The inspiration for Terrance McNally’s script for “Master Class” came from seminars the diva taught at the Juilliard School of Music in the early 1970s. If that sounds all-too dreadfully academic, guess again — this fictional classroom session comes equipped with fireworks.

Equity actress Suzan Hanson brilliantly channels Callas, whose brief reign as the toast of the opera world became a Greek tragedy in later life. Her performance is marvelously complex and multifaceted.

As Callas, Hanson is haughty and indifferent to the feelings of the students who endure her criticism on one hand, yet warm and humorous in asides to the audience on the other. Only when Callas temporarily retreats into stream of consciousness reveries does Hanson allow us to see the opera star’s vulnerability and anguish over a lost career and love.
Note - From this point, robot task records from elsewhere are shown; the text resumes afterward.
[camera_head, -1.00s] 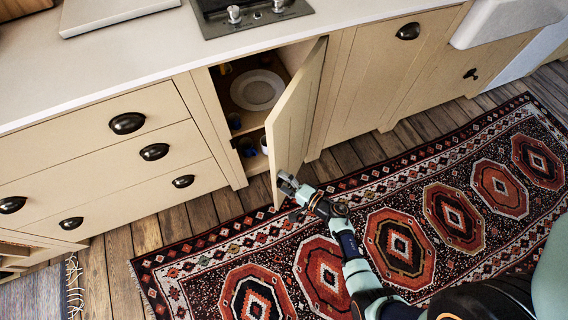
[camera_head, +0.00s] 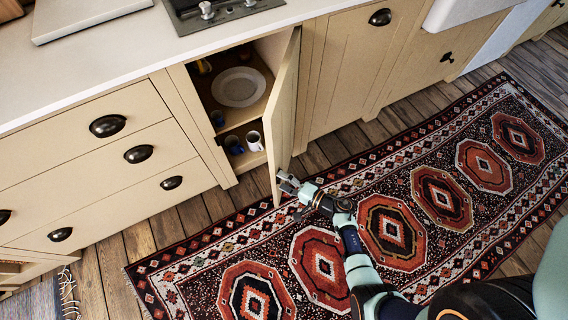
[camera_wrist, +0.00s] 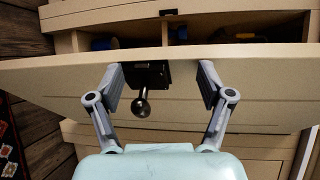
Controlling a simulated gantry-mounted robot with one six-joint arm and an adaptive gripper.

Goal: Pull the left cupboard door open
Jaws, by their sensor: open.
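The left cupboard door (camera_head: 284,105) is cream and hinged on its right side. It stands swung well out from the cabinet, and its edge runs across the wrist view (camera_wrist: 230,55). A dark knob on a black plate (camera_wrist: 142,105) is on its face. My gripper (camera_head: 288,185) is at the lower free edge of the door in the head view. In the wrist view my gripper (camera_wrist: 162,80) is open, with one finger on each side of the knob and space between. Whether the fingers touch the door is unclear.
Inside the cupboard are a white plate (camera_head: 238,87), a white mug (camera_head: 254,141) and blue cups (camera_head: 233,145). Drawers with dark cup handles (camera_head: 108,126) are to the left. A patterned rug (camera_head: 360,225) covers the floor in front, with no objects on it.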

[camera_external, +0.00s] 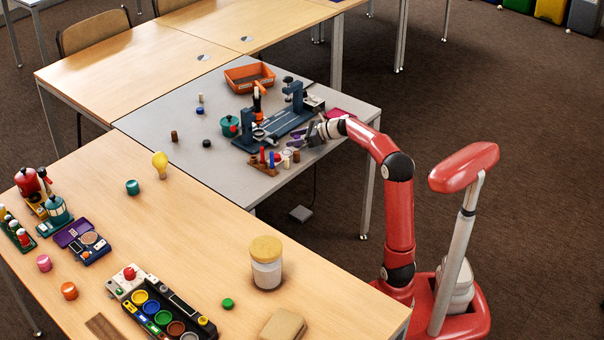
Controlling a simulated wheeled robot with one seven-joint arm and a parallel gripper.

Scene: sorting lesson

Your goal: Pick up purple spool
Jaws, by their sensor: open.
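A small purple thing (297,139), which may be the purple spool, lies on the grey table (200,90) by the front right of a dark blue bench device (283,128). Its exact shape is too small to tell. My gripper (311,137) is open, reaching in from the right just beside the purple thing and low over the table. Whether its fingers are around or only beside the purple thing, I cannot tell. The gripper partly covers this spot.
A wooden rack (264,168) with red and blue pegs stands just in front, with small pieces beside it. A magenta item (341,114) lies behind my gripper. An orange bin (250,88) stands at the back.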

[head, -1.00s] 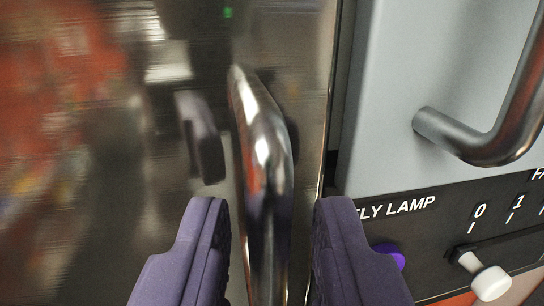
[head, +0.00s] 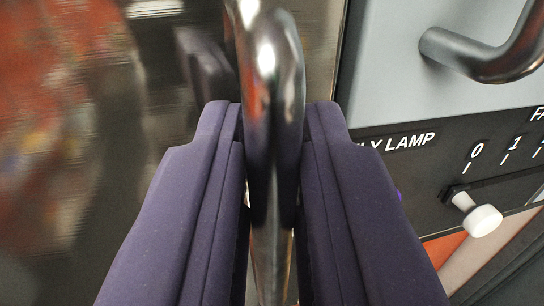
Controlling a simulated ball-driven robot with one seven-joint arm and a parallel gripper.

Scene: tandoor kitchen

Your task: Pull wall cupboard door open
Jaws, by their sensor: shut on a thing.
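The fingers hide part of the handle's lower length. The door's face carries blurred reflections, including one of a finger. The door looks closed or nearly so; its edge runs just right of the handle.
To the right is a grey panel (head: 390,75) with a dark bar handle (head: 490,50). Below it a black strip (head: 425,170) carries lettering, numbers and a white slider knob (head: 482,220). A purple button is mostly hidden behind my right finger.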

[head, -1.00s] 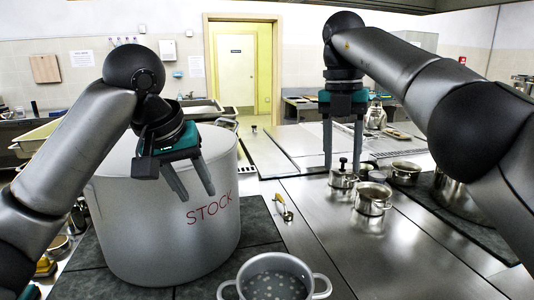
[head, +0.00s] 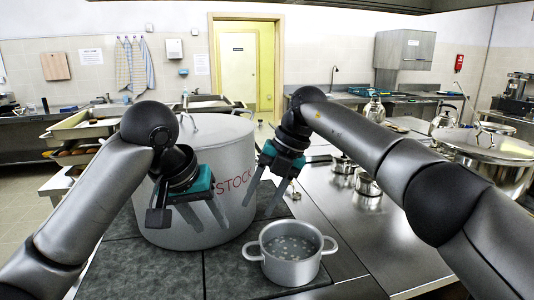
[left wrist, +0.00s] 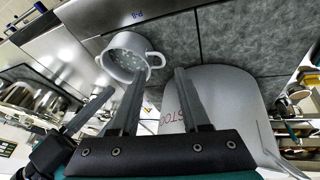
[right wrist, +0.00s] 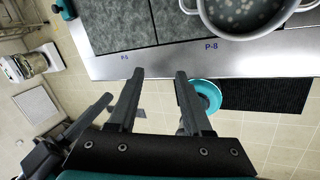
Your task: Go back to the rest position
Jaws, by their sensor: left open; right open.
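My left gripper (head: 207,216) is open and empty, in front of the large grey stockpot (head: 222,160) in the head view. My right gripper (head: 262,205) is open and empty, in front of the stockpot's right side, its fingers angled down. In the left wrist view the open left fingers (left wrist: 158,100) have nothing between them; the stockpot (left wrist: 228,95) lies beyond them. In the right wrist view the right fingers (right wrist: 158,95) are apart, with bare floor showing between them.
A small two-handled pot (head: 290,268) with pale round pieces inside stands in front, right of the stockpot. It also shows in the right wrist view (right wrist: 232,32). Small metal pots (head: 367,186) and a large lidded pot (head: 490,160) stand at right. Bare steel counter (head: 375,240) lies right of the small pot.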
Regardless of which of those personas Hanson might be wearing at any given moment in “Master Class,” she still relentlessly pursues McNally’s theme of weighing the price artists are willing to pay for fame. In one of the play’s most electrifying moments, Callas asks a promising soprano if she would be willing to kill for a career or a man.
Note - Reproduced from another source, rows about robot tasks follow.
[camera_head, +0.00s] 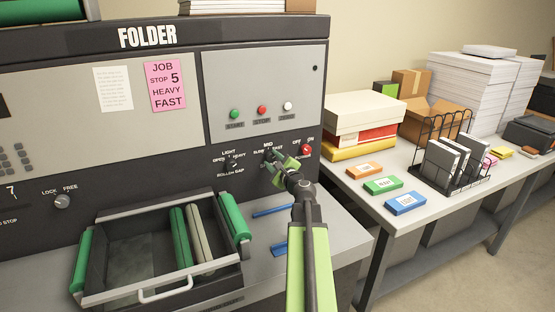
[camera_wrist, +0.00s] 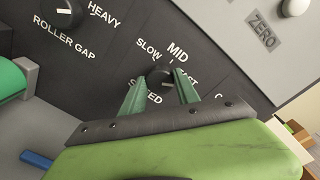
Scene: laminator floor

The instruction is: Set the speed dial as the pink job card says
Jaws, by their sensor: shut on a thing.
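The pink job card (camera_head: 165,86) on the folder's front panel reads JOB, STOP 5, HEAVY, FAST. The speed dial (camera_head: 268,156) is a small dark knob on the lower dark panel, with SLOW, MID and FAST around it. It also shows in the wrist view (camera_wrist: 160,74), between my fingers. My gripper (camera_head: 277,161), with green fingers, is shut on this knob; in the wrist view (camera_wrist: 160,88) one finger is on each side. The fingers partly cover the FAST and SPEED labels. I cannot tell clearly which mark the knob points to.
The roller gap dial (camera_head: 232,163) is just left of the speed dial. A red OFF/ON switch (camera_head: 306,149) is close on its right. A lock/free knob (camera_head: 62,201) is further left. A tray with green rollers (camera_head: 165,288) juts out below. A side table (camera_head: 350,178) stands right.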

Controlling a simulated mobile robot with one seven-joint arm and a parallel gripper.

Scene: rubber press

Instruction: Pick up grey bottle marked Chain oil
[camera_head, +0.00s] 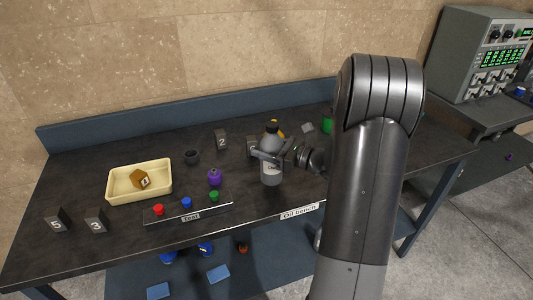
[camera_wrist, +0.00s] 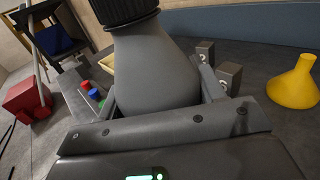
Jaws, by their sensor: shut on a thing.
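The grey bottle (camera_head: 271,171) has a dark cap and a pale label, of which only the start of the writing can be read.
A cream tray (camera_head: 112,200) with a yellow-brown block stands at the left. Numbered markers (camera_head: 221,139) stand around.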

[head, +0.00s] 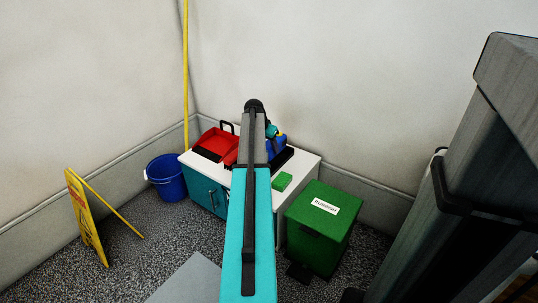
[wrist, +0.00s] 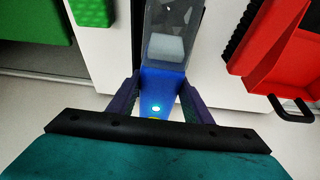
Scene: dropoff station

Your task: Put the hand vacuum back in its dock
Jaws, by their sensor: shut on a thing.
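The hand vacuum (wrist: 158,82) has a blue body and a clear, greyish nozzle, and points away from me in the wrist view. My gripper (wrist: 160,88) is shut on its blue body, with one finger on each side. In the head view the blue vacuum (head: 279,146) shows just right of my arm, over the white cabinet top. A black piece that looks like the dock (head: 287,158) lies beneath it. In the wrist view only a narrow dark strip shows left of the nozzle. Whether the vacuum touches the dock I cannot tell.
A red dustpan (head: 221,143) lies left on the white-topped cabinet (head: 308,160). A green sponge (head: 283,181) is near its front edge. A green bin (head: 322,228) stands right. A blue bucket (head: 167,178) and yellow floor sign (head: 85,217) stand left.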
While the spotlight stays tightly focused on Hanson throughout “Master Class,” her supporting cast members add luster and depth to the drama.
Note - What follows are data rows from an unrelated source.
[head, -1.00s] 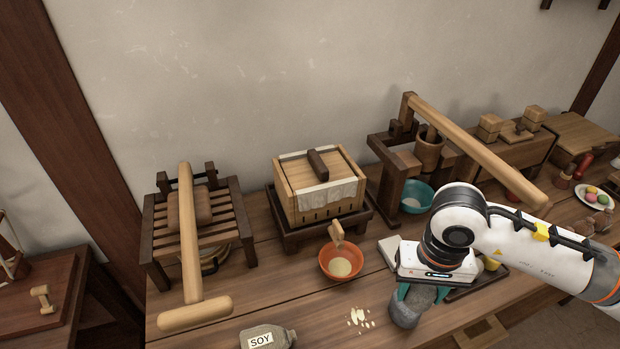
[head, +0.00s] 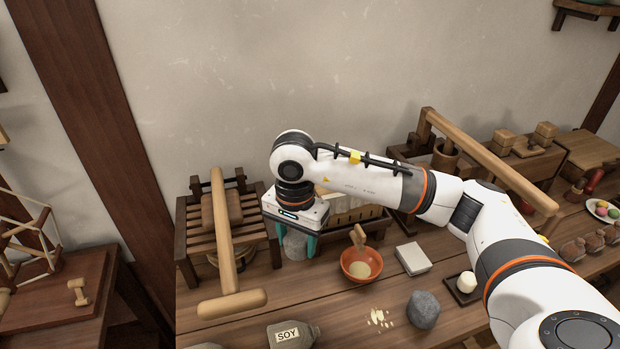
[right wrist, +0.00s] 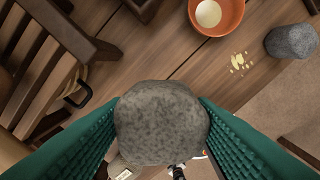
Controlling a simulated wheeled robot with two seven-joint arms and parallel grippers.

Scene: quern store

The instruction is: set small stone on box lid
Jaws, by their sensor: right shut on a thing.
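My right gripper (head: 295,250) has teal fingers and is shut on a small grey stone (head: 293,242). In the right wrist view the speckled stone (right wrist: 161,122) sits between both fingers, above the table. In the head view the gripper is between the slatted press on the left and the wooden box (head: 352,216). My right arm covers most of the box, and its lid is hidden. Only part of its front and pale cloth show. My left gripper is not in view.
Another grey stone (head: 423,310) stands on the table front. An orange bowl (head: 361,265), a pale block (head: 412,258) and a soy bag (head: 291,334) are near. A slatted press (head: 207,228) with a long wooden lever stands left of the gripper.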

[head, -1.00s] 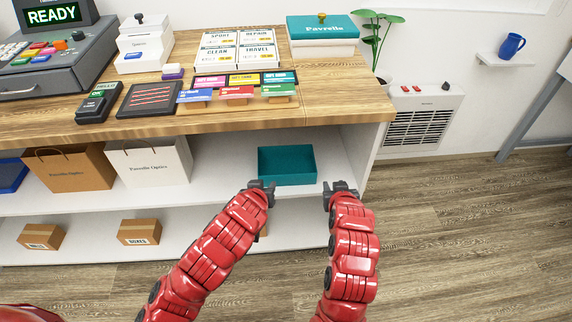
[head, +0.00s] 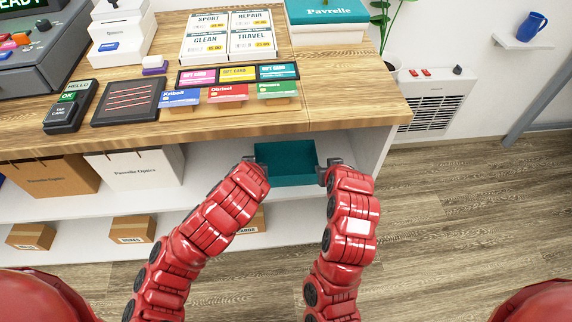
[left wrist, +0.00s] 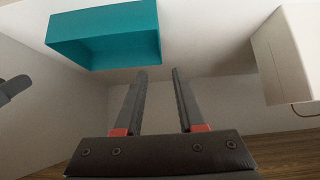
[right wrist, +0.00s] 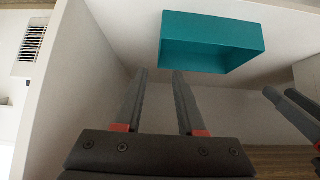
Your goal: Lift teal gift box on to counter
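The teal box (head: 286,165) is open and stands on the white shelf under the wooden counter (head: 345,108). It also shows in the left wrist view (left wrist: 110,38) and in the right wrist view (right wrist: 212,32). My left gripper (head: 257,165) is by its left side and my right gripper (head: 334,164) by its right side. In the left wrist view the fingers (left wrist: 160,74) are apart with nothing between them. In the right wrist view the fingers (right wrist: 160,73) are also apart and empty. The box is beyond the fingertips in both wrist views.
A teal-lidded box (head: 325,35) stands at the counter's back right. Price cards, a card rack (head: 237,75) and a terminal (head: 70,106) are on the counter. A white bag (head: 135,168) stands left on the shelf. A shelf wall (head: 375,170) is close to my right gripper.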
As a young singer auditioning for Callas, Rose-Antoinette Bellino barely has the chance to clear her throat between the diva’s interruptions, but Bellino’s frustration adds a much-needed element of comedy to “Master Class.” Bridgette Gan beautifully performs an aria from Verdi’s “Macbeth,” before having her ambitions dismissed for supposed vocal limitations. David Smolokoff becomes the butt of an operatic inside-joke for being a “typical tenor.”

Lucky for us, these young performers will find more appropriate showcases for their talents later in the UFOMT production of “The Marriage of Figaro.”

Additional performances of “Master Class” are slated at the Utah Theatre in downtown Logan through Aug. 1. For ticket information, visit

Charlie Schill has directed and performed with theater groups in the United States and overseas. Schill also served as theater critic for daily newspapers in Texas and Japan.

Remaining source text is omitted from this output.